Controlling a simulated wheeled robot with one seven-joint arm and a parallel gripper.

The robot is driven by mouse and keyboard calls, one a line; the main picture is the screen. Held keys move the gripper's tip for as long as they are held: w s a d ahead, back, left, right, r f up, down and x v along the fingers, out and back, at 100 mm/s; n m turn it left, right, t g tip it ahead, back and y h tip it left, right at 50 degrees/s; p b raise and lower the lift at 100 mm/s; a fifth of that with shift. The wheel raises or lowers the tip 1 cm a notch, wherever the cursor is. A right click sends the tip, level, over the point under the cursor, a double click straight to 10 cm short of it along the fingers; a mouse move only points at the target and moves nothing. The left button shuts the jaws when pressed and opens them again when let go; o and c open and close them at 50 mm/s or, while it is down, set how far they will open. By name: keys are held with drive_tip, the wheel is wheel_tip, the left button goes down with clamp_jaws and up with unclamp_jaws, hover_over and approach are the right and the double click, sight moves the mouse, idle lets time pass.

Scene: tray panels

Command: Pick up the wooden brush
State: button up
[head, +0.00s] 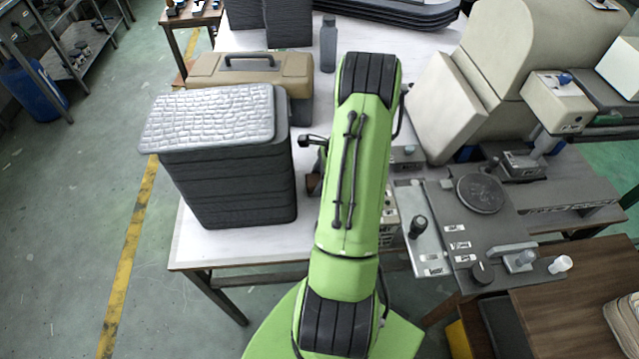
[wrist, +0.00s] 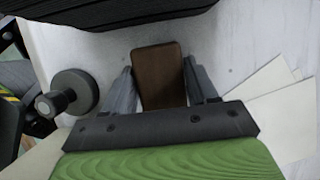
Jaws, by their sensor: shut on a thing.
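The wooden brush (wrist: 160,75) shows in the wrist view as a flat dark brown block with rounded corners. My gripper (wrist: 160,82) is shut on it, with one grey finger along each side. Its bristles are not visible. In the head view my green arm covers most of the gripper. I cannot tell whether the brush touches the table.
The dark tray stack (head: 230,185) with a textured grey top panel stands close left. A tan toolbox (head: 225,75) and a grey bottle (head: 328,45) stand behind. A grey machine (head: 475,235) is at the right. The white table (head: 225,243) is bare in front. Pale sheets (wrist: 275,115) lie right in the wrist view.

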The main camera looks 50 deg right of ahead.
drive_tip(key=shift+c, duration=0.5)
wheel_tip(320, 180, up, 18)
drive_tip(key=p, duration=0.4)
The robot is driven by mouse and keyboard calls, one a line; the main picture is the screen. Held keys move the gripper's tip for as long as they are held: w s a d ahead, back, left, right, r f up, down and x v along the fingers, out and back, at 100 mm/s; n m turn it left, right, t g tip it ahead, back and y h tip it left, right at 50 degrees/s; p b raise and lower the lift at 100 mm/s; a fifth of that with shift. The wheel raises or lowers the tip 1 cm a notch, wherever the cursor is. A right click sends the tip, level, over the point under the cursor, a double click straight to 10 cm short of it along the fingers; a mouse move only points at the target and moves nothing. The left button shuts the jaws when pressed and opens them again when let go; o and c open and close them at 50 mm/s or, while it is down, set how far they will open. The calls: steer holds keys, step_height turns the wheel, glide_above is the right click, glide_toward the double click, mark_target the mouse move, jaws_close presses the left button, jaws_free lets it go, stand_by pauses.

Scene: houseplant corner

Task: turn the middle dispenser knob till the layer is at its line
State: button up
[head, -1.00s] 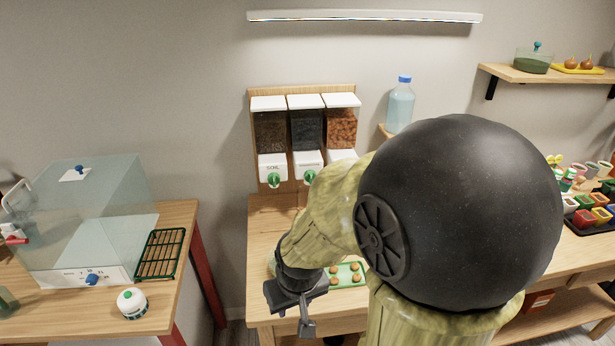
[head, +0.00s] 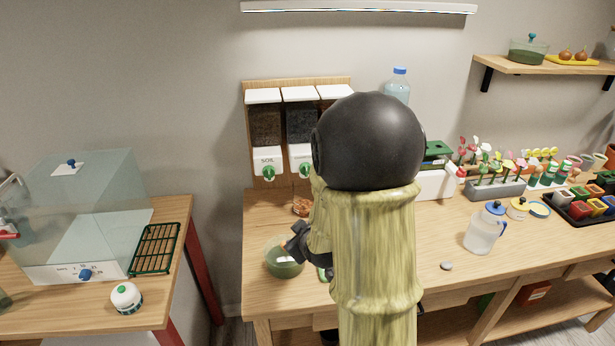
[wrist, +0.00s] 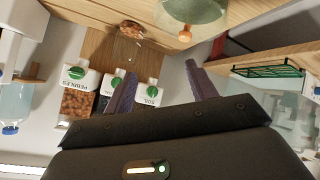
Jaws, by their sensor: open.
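The middle dispenser has dark contents (head: 301,124) and a white front with a green knob (head: 304,170). That knob (wrist: 116,82) also shows in the wrist view, between the soil knob (wrist: 152,91) and the pebbles knob (wrist: 77,71). My gripper (wrist: 161,70) is open with nothing between its fingers. Its left finger overlaps the picture near the middle knob, but I cannot see contact. In the head view my gripper (head: 298,240) is beside a greenish glass bowl (head: 285,268), below the dispensers. The fill line and layer level are not readable.
A small dish of orange-brown pieces (head: 302,207) lies under the dispensers. A water bottle (head: 399,85) stands behind my arm. A clear jug (head: 484,232) and a flower planter (head: 497,188) stand right on the bench. A clear box (head: 85,205) stands on the left table.

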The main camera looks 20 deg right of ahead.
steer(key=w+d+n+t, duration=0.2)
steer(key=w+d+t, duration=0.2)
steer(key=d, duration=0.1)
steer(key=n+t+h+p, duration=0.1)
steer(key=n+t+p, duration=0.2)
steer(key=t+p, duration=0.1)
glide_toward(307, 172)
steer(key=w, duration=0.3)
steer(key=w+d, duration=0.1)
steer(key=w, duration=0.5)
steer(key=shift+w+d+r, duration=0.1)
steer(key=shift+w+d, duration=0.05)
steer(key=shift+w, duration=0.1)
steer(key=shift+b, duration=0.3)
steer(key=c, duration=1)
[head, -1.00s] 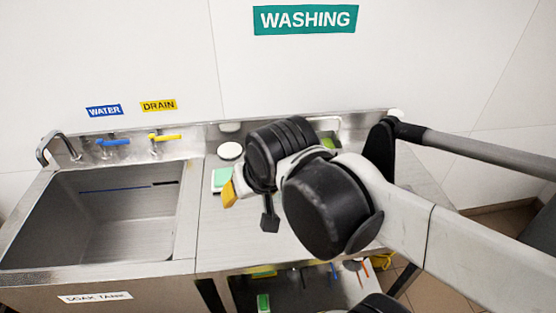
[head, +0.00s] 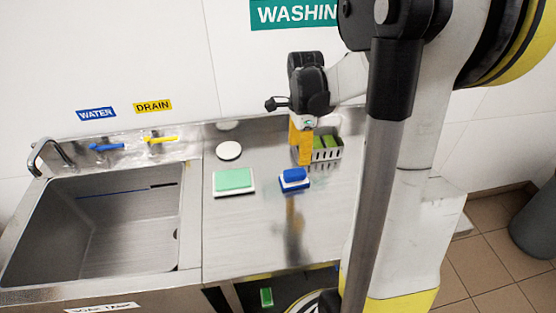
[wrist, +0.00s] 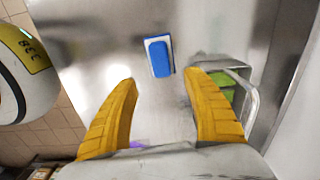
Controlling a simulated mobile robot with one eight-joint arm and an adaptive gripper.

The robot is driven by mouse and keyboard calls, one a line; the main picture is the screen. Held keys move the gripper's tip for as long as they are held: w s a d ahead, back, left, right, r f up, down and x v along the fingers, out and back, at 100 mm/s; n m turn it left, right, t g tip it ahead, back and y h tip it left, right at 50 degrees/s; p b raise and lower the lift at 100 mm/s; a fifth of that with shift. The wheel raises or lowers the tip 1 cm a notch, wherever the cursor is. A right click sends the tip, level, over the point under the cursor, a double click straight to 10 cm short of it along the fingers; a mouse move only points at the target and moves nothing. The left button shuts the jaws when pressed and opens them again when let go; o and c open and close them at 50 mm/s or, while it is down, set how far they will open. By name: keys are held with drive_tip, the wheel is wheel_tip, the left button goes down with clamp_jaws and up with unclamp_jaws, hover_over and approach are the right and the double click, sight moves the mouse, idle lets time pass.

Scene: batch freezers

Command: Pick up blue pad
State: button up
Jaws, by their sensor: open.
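The blue pad (head: 294,177) is a small block with a blue top and a white base, lying on the steel counter. It also shows in the wrist view (wrist: 160,58), ahead of my fingertips and between their lines. My gripper (head: 301,142) has yellow fingers and hangs above the counter, just behind and right of the pad in the head view. In the wrist view my gripper (wrist: 164,77) is open and empty, with its two fingers wide apart. The pad is apart from both fingers.
A metal basket (head: 325,156) with green pads stands close to my gripper; in the wrist view it (wrist: 238,95) is beside the right finger. A green-topped pad (head: 234,180) and a white round disc (head: 229,151) lie left. A sink (head: 100,220) is at far left.

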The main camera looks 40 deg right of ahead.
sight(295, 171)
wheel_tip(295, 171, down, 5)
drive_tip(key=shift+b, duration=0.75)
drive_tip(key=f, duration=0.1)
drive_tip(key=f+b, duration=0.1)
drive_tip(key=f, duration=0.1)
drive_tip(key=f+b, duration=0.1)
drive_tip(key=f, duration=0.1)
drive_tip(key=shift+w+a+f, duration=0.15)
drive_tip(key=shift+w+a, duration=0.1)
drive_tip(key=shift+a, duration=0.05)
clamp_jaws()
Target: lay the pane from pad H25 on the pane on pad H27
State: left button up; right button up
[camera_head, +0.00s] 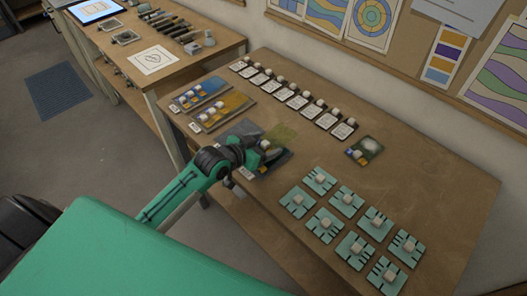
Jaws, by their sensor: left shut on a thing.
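My left gripper (264,147) is over the middle left of the wooden table, shut on a thin see-through yellow-green pane (284,135). The pane reaches out beyond the fingertips, towards the back right. Below and beside the gripper lie a grey pad (236,129) and a darker pad (277,164), both partly hidden by my arm and hand. Farther back left, a pad with a blue pane (203,91) and a pad with an amber pane (233,103) lie side by side. The pad labels are too small to read. My right gripper is not in view.
A row of white cards with pale knobs (290,97) runs along the table's back. A dark pad with a greenish pane (365,151) lies right of it. Several teal tiles with pale knobs (347,203) fill the front right. Bare wood (430,180) lies at the right.

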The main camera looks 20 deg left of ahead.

-- Do this --
Reproduce every entry exactly, but omit each picture.

-- Result of the task --
Controlling a simulated wheeled robot with one seven-joint arm and a parallel gripper.

The robot is driven by mouse and keyboard calls, one a line; the main picture is the screen. Held keys move the gripper's tip for as long as they are held: w s a d ahead, back, left, right, r f up, down and x v along the fingers, out and back, at 100 mm/s; n m turn it left, right, t g tip it ahead, back and y h tip it left, right at 50 degrees/s; p b raise and lower the lift at 100 mm/s; a fifth of that with shift. The wheel raises or lowers the tip 1 cm a notch, wherever the cursor is. A right click sends the tip, level, over the point under the cursor, a double click straight to 10 cm short of it along the fingers; a mouse move only points at the target and moves nothing. The left button shuts the jaws when pressed and opens them again when let go; o and c open and close them at 50 mm/s or, while it is down, set how far they will open. By name: keys are held with drive_tip, the wheel is wheel_tip, the left button goes down with clamp_jaws and up with unclamp_jaws, hover_over and approach are the right and the double click, sight moves the mouse, idle lets time pass.

Scene: tray panels

Command: Pick up the wooden brush
State: button up
[head, +0.00s] 
[wrist, +0.00s] 
Jaws, by their sensor: shut on a thing.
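The wooden brush (wrist: 160,75) shows in the wrist view as a flat dark brown block with rounded corners. My gripper (wrist: 160,82) is shut on it, with one grey finger along each side. Its bristles are not visible. In the head view my green arm covers most of the gripper. I cannot tell whether the brush touches the table.
The dark tray stack (head: 230,185) with a textured grey top panel stands close left. A tan toolbox (head: 225,75) and a grey bottle (head: 328,45) stand behind. A grey machine (head: 475,235) is at the right. The white table (head: 225,243) is bare in front. Pale sheets (wrist: 275,115) lie right in the wrist view.

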The main camera looks 50 deg right of ahead.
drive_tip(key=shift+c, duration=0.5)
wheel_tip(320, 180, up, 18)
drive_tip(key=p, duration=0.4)
The robot is driven by mouse and keyboard calls, one a line; the main picture is the screen. Held keys move the gripper's tip for as long as they are held: w s a d ahead, back, left, right, r f up, down and x v along the fingers, out and back, at 100 mm/s; n m turn it left, right, t g tip it ahead, back and y h tip it left, right at 50 degrees/s; p b raise and lower the lift at 100 mm/s; a fifth of that with shift. The wheel raises or lowers the tip 1 cm a notch, wherever the cursor is. A right click sends the tip, level, over the point under the cursor, a double click straight to 10 cm short of it along the fingers; a mouse move only points at the target and moves nothing. The left button shuts the jaws when pressed and opens them again when let go; o and c open and close them at 50 mm/s or, while it is down, set how far they will open. The calls: steer holds keys, step_height turns the wheel, glide_above is the right click, glide_toward the double click, mark_target the mouse move, jaws_close presses the left button, jaws_free lets it go, stand_by pauses.

Scene: houseplant corner

Task: turn the middle dispenser knob till the layer is at its line
State: button up
[head, -1.00s] 
[head, +0.00s] 
[wrist, +0.00s] 
Jaws, by their sensor: open.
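The middle dispenser has dark contents (head: 301,124) and a white front with a green knob (head: 304,170). That knob (wrist: 116,82) also shows in the wrist view, between the soil knob (wrist: 152,91) and the pebbles knob (wrist: 77,71). My gripper (wrist: 161,70) is open with nothing between its fingers. Its left finger overlaps the picture near the middle knob, but I cannot see contact. In the head view my gripper (head: 298,240) is beside a greenish glass bowl (head: 285,268), below the dispensers. The fill line and layer level are not readable.
A small dish of orange-brown pieces (head: 302,207) lies under the dispensers. A water bottle (head: 399,85) stands behind my arm. A clear jug (head: 484,232) and a flower planter (head: 497,188) stand right on the bench. A clear box (head: 85,205) stands on the left table.

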The main camera looks 20 deg right of ahead.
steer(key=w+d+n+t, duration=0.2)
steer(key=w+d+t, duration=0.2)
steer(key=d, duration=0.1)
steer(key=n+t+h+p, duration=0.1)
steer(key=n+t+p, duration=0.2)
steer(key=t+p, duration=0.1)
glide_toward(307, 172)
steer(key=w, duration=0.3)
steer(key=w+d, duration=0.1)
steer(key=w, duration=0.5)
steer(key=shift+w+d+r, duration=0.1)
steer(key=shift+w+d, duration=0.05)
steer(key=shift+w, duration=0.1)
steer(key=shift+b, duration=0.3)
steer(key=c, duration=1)
[head, -1.00s] 
[head, +0.00s] 
[wrist, +0.00s] 
Controlling a simulated mobile robot with one eight-joint arm and an adaptive gripper.

The robot is driven by mouse and keyboard calls, one a line; the main picture is the screen. Held keys move the gripper's tip for as long as they are held: w s a d ahead, back, left, right, r f up, down and x v along the fingers, out and back, at 100 mm/s; n m turn it left, right, t g tip it ahead, back and y h tip it left, right at 50 degrees/s; p b raise and lower the lift at 100 mm/s; a fifth of that with shift. The wheel raises or lowers the tip 1 cm a notch, wherever the cursor is. A right click sends the tip, level, over the point under the cursor, a double click straight to 10 cm short of it along the fingers; a mouse move only points at the target and moves nothing. The left button shuts the jaws when pressed and opens them again when let go; o and c open and close them at 50 mm/s or, while it is down, set how far they will open. By name: keys are held with drive_tip, the wheel is wheel_tip, the left button goes down with clamp_jaws and up with unclamp_jaws, hover_over and approach are the right and the double click, sight moves the mouse, idle lets time pass.

Scene: batch freezers

Command: Pick up blue pad
State: button up
Jaws, by their sensor: open.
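The blue pad (head: 294,177) is a small block with a blue top and a white base, lying on the steel counter. It also shows in the wrist view (wrist: 160,58), ahead of my fingertips and between their lines. My gripper (head: 301,142) has yellow fingers and hangs above the counter, just behind and right of the pad in the head view. In the wrist view my gripper (wrist: 164,77) is open and empty, with its two fingers wide apart. The pad is apart from both fingers.
A metal basket (head: 325,156) with green pads stands close to my gripper; in the wrist view it (wrist: 238,95) is beside the right finger. A green-topped pad (head: 234,180) and a white round disc (head: 229,151) lie left. A sink (head: 100,220) is at far left.

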The main camera looks 40 deg right of ahead.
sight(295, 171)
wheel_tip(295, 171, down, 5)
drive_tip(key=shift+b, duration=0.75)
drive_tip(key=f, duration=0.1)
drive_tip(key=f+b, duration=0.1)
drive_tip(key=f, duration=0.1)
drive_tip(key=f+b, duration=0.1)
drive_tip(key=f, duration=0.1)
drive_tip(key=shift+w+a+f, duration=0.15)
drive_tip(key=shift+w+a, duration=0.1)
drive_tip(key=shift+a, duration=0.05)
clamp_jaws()
Target: lay the pane from pad H25 on the pane on pad H27
State: left button up; right button up
[camera_head, +0.00s] 
Jaws, by their sensor: left shut on a thing.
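My left gripper (264,147) is over the middle left of the wooden table, shut on a thin see-through yellow-green pane (284,135). The pane reaches out beyond the fingertips, towards the back right. Below and beside the gripper lie a grey pad (236,129) and a darker pad (277,164), both partly hidden by my arm and hand. Farther back left, a pad with a blue pane (203,91) and a pad with an amber pane (233,103) lie side by side. The pad labels are too small to read. My right gripper is not in view.
A row of white cards with pale knobs (290,97) runs along the table's back. A dark pad with a greenish pane (365,151) lies right of it. Several teal tiles with pale knobs (347,203) fill the front right. Bare wood (430,180) lies at the right.

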The main camera looks 20 deg left of ahead.

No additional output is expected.